Days after hundreds of Chicago-area teachers became the first charter school educators in the country to go on strike, they reached a tentative deal on Sunday that addresses their concerns with low pay, large class sizes, and protections for the largely Latinx student body.
The deal with Acero charter school management, which is expected to pass when teachers vote on it on Monday, sends a message to privately-run school operators across the country that educators can unionize to get what they want. Only about 11 percent of the charter schools in the United States are currently unionized.
Acero is one of the largest charter school networks in Chicago, with more than 7,000 students — more than 90 percent of whom are Latinx.
More than 500 Acero teachers went on strike last week, demanding pay raises, more bilingual teachers, improved special education resources, reductions in the 32-student class size, and sanctuary schools, or a safe zone for undocumented immigrants who may be a risk for deportation.

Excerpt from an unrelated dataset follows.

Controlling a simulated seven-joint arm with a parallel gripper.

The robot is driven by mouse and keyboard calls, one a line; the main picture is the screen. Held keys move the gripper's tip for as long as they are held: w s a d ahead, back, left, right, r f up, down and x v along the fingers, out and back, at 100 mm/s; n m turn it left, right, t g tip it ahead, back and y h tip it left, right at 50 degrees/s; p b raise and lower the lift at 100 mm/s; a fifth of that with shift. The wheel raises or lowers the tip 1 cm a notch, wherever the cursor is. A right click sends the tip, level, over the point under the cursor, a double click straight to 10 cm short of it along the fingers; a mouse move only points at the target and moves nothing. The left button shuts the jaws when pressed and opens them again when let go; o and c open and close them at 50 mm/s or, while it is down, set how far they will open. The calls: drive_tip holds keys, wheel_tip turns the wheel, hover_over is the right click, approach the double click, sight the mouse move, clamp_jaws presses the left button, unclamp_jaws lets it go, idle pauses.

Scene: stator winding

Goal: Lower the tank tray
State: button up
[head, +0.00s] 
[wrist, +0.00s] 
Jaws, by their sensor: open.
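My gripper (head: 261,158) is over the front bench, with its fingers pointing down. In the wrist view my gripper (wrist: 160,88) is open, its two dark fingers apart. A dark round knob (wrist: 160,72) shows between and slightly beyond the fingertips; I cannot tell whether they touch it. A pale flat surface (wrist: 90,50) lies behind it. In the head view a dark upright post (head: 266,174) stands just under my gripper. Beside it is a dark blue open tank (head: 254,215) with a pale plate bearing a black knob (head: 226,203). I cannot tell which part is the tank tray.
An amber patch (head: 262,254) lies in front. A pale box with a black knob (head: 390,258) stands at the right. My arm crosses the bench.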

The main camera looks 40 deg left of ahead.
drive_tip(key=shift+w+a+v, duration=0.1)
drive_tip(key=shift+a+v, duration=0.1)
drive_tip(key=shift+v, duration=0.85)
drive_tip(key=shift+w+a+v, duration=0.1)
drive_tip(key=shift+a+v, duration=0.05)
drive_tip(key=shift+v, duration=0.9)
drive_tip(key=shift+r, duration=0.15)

The tentative deal reached early Sunday morning forbids Acero, which is funded with public money, from sharing information about the immigration status of students, families, and teachers with law enforcement. It limits the ability of the Immigration and Customs Enforcement agency to access the schools, unless the agency has a court order to do so. The agreement also increases teacher and staff salaries over the next four years, reduces work days, and lowers class sizes.
Teachers gathered at the Chicago Teachers Union headquarters on Sunday cheered when the deal was announced.

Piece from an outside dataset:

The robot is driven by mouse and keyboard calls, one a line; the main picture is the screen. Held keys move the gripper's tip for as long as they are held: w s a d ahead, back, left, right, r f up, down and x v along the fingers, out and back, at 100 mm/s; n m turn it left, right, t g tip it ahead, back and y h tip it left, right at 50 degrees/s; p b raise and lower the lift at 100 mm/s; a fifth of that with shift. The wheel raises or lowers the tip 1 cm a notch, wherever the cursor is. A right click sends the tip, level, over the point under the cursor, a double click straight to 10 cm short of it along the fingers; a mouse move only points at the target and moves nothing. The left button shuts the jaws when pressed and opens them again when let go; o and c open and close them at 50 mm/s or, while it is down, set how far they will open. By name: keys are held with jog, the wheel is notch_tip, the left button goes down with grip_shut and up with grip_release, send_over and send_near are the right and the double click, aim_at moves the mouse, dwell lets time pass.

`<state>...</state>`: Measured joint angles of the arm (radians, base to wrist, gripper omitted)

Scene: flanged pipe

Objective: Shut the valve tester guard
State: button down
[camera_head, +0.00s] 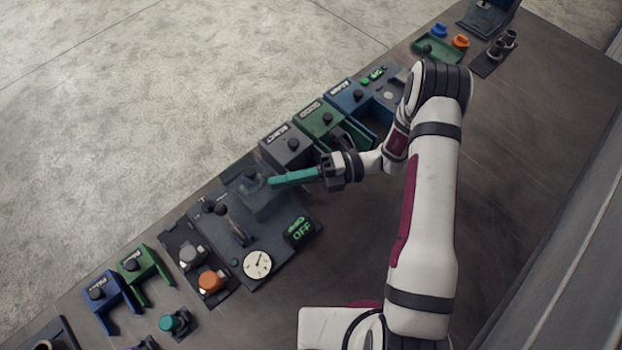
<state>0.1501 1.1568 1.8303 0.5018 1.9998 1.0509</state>
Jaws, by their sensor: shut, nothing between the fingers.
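The valve tester (228,238) is a dark grey unit on the bench, left of my arm. It has a white dial gauge (257,264), an upright lever (238,232) and a display (299,231) with green text reading OFF. A dark, box-like part with a see-through look, seemingly the guard (268,204), sits at its upper side. I cannot tell clearly whether it is open or shut. My gripper (271,182) has long teal fingers pressed together, empty. Its tips are at or just above the upper edge of that box; contact cannot be told.
Grey (288,145), green (322,120) and blue (352,98) labelled bins stand just beyond my gripper. Orange (211,281) and grey (191,257) valves stand left of the tester. Blue (106,295) and green (143,268) brackets lie farther left. The bench right of my arm is clear.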

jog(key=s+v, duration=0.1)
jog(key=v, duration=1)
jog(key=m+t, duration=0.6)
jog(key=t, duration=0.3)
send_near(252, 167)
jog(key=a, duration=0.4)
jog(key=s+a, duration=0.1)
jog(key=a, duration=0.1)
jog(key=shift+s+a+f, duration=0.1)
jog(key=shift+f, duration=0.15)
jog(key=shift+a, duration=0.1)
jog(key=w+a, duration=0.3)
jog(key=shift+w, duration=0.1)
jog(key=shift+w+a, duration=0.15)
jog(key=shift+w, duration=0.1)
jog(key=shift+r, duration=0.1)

“Today, our students and our families have won — bottom line,” said Acero staffer and bargaining unit negotiator Andy Crooks, according to the Chicago Tribune.
The win had initially seemed unlikely, as Acero Schools CEO Richard L. Rodriguez disparaged the strike last week, accusing teachers of “using our students and our schools as a means to advance their national anti-charter school platform.”
Rodriguez appeared to have experienced a change of heart by Sunday, however — releasing a statement, obtained by the Tribune, in which he thanked the “hard work and very long hours from both bargaining teams,” adding that management and teachers “were able to reach an agreement that values teachers and staff for the important work they do, while still maintaining the attributes of our network that help produce strong education outcomes for our students.”
Activists hope the victory will translate to better working conditions for charter school teachers and staff across the country, if other charter school employees are inspired to make similar unionization pushes.
“Working in a charter school poses some particular problems,” said Chris Baehrend, Chicago Teachers Union’s charter division chairperson, according to the Tribune. “Our employers have business interests, and sometimes those are in conflict with our students’ interests … We are going to push back and change the charter school industry so they stop exploiting our students and we are going to defend public education, and our students are going to have better lives.”
Indeed, as ThinkProgress previously reported, charter schools enjoy significant support from Education Secretary Betsy DeVos, who in 2017, named increased grant funding to school choice programs and charter schools as the top priority for the department. But such support is essentially granted as a blank check, leaving many charter schools struggling due to little public oversight.
In Illinois, the Education Department found in 2010 that the state “has no system in place for [monitoring charter schools].” According to research by the Center for Popular Democracy and Action Now, by early 2015, Illinois had seen $13.1 million in fraud by charter school officials, with total fraud estimated at more than $27 million in 2014 alone.
Acero, which was formerly known as UNO Charter Schools, was once one of those scandal-ridden schools, charged in 2014 with defrauding investors.